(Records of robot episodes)
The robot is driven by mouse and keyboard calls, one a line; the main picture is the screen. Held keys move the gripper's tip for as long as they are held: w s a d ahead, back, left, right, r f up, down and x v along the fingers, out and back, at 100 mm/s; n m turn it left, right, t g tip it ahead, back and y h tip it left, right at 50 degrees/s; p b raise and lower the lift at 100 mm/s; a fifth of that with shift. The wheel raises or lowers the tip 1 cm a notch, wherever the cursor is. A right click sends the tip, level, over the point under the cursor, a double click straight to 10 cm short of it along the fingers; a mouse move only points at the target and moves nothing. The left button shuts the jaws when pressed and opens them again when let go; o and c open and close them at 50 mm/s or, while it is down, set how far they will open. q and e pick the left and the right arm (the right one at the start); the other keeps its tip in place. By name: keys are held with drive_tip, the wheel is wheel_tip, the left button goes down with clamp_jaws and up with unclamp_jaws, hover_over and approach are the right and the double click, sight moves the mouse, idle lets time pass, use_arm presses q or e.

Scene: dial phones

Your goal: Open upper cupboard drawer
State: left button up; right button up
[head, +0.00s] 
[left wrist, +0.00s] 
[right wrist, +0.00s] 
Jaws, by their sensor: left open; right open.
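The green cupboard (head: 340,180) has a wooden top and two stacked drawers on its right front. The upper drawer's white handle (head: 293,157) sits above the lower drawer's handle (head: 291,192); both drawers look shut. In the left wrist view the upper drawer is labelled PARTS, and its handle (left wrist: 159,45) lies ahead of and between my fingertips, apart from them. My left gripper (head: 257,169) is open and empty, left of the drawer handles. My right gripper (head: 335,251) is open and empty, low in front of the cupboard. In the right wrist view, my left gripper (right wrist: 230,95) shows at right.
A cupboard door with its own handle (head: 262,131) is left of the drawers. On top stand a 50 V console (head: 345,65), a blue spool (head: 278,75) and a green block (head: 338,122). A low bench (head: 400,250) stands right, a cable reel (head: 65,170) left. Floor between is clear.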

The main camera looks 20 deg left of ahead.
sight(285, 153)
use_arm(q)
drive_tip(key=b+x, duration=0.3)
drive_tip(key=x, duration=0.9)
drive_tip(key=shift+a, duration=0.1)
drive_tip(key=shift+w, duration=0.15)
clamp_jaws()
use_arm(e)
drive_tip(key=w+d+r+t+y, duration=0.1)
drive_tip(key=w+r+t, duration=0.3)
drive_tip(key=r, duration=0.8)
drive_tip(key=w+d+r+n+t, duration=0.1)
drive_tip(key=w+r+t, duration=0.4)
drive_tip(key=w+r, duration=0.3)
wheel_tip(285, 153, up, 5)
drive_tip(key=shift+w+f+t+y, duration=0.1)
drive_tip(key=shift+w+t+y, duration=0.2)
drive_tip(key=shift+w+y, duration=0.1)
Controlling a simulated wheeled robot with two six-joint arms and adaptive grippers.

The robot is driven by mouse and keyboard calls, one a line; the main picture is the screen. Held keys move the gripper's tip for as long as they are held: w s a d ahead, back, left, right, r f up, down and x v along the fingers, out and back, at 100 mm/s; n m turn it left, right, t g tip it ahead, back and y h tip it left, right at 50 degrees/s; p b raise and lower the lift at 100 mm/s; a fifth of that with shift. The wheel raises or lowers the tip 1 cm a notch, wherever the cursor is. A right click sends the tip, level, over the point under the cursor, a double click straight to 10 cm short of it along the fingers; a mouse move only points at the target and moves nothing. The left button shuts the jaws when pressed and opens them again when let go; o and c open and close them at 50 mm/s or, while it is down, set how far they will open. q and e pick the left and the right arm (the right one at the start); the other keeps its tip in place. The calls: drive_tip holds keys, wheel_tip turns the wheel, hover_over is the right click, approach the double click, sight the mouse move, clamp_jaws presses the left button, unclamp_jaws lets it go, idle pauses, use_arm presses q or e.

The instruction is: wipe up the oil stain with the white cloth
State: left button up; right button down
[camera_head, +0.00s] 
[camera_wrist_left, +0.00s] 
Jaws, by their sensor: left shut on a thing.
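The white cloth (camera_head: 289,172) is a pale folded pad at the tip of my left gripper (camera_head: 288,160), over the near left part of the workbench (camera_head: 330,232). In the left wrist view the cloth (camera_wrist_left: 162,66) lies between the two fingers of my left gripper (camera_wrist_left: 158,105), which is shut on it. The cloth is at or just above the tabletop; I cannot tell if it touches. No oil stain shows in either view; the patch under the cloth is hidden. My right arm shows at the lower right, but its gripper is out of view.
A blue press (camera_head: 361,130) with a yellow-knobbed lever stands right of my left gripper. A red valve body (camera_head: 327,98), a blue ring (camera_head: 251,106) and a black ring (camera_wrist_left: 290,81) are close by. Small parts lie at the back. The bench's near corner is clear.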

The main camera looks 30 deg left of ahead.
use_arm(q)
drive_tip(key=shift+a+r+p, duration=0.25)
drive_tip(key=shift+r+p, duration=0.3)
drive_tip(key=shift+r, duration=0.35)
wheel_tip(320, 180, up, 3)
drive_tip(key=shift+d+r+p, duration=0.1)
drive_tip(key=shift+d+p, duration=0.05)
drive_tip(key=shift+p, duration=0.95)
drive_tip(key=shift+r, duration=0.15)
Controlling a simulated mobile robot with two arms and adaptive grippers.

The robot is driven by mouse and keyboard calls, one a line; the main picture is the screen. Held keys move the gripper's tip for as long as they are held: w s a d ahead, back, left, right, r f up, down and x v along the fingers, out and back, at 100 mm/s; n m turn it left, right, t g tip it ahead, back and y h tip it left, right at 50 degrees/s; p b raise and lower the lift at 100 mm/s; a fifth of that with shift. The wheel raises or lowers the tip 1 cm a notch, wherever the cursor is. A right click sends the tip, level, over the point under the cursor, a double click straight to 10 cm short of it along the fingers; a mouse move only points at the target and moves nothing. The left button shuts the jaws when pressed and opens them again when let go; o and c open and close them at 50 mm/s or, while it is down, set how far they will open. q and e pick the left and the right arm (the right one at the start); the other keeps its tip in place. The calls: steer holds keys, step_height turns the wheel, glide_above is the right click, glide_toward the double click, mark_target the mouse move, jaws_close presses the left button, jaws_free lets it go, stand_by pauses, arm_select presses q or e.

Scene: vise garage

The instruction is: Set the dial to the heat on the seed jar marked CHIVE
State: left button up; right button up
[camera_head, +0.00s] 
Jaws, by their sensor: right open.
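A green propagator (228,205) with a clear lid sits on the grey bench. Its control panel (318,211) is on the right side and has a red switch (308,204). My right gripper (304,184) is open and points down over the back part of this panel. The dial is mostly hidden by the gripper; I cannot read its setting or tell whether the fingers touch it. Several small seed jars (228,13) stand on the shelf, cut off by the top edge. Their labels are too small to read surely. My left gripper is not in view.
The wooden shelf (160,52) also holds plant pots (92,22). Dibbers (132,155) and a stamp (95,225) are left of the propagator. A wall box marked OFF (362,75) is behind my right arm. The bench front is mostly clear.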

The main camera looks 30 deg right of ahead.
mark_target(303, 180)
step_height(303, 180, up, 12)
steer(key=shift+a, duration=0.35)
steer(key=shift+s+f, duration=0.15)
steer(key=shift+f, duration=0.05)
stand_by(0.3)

**Your goal**
Point out every line holding the string "instruction" and copy it.

**Final result**
The instruction is: wipe up the oil stain with the white cloth
The instruction is: Set the dial to the heat on the seed jar marked CHIVE

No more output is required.